Text Classification Technologies in Document Categorization Systems. A Survey
Abstract
This paper presents a literature review from 2013 to 2022 on technologies and datasets used in the field of text classification. The review covered 110 sources from 5 scientific databases, the main criterion for inclusion was the presence of an experimental part involving a classifier or other technologies related to the classification process. The study reviewed the classification process and highlighted three main stages of text classification: data preparation, classifier training, and evaluation of results. Using Kitchenham's Systematic Literature Review methodology, scholarly articles dealing with text classification problems were collected and analyzed. A sample of 243 articles was obtained, and after screening, a resulting sample of 110 articles was obtained.
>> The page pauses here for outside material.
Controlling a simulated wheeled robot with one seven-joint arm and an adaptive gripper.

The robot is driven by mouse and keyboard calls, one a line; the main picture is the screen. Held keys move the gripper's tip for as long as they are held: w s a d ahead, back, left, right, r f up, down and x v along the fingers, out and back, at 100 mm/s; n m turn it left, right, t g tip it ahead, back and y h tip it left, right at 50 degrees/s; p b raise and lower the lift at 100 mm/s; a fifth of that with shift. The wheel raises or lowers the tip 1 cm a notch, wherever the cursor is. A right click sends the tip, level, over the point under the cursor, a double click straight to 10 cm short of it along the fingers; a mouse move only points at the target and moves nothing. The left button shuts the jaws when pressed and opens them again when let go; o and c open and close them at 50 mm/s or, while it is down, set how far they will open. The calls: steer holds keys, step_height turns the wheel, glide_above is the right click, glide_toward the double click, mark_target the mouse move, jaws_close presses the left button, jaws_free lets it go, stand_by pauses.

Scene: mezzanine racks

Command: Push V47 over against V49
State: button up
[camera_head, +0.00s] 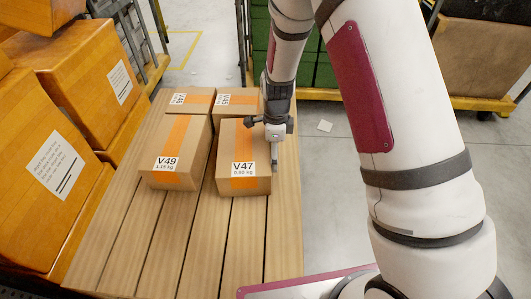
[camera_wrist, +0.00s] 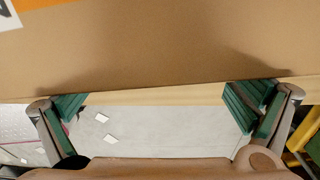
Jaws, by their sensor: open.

Guided by the two research questions posed, this sample was analyzed and the results of the analysis were presented in graphical format. For each of the identified stages of classification, the frequency of use of the main technologies used in a particular stage was analyzed. Each technology was reviewed within its respective source. In addition, considerable attention was given to analyzing the different datasets used for text classification, with a particular focus on the less frequently used ones. An analysis of the frequency of use of datasets concluded that researchers often use proven and popular datasets to demonstrate the effectiveness of their method. Datasets are less frequently used to solve localized text classification problems. One notable trend identified in the analysis is the increasing prevalence of deep learning technologies in text classification. These technologies, including neural networks, recurrent neural networks (RNNs), convolutional neural networks (CNNs), transformers, and attention mechanisms, have gained considerable popularity among researchers. This study provides valuable insights into the evolution of text classification by shedding light on a variety of technologies, approaches, and datasets used by researchers. As text classification continues to evolve and diversify, this review can be a valuable resource for scholars and practitioners in the field, providing.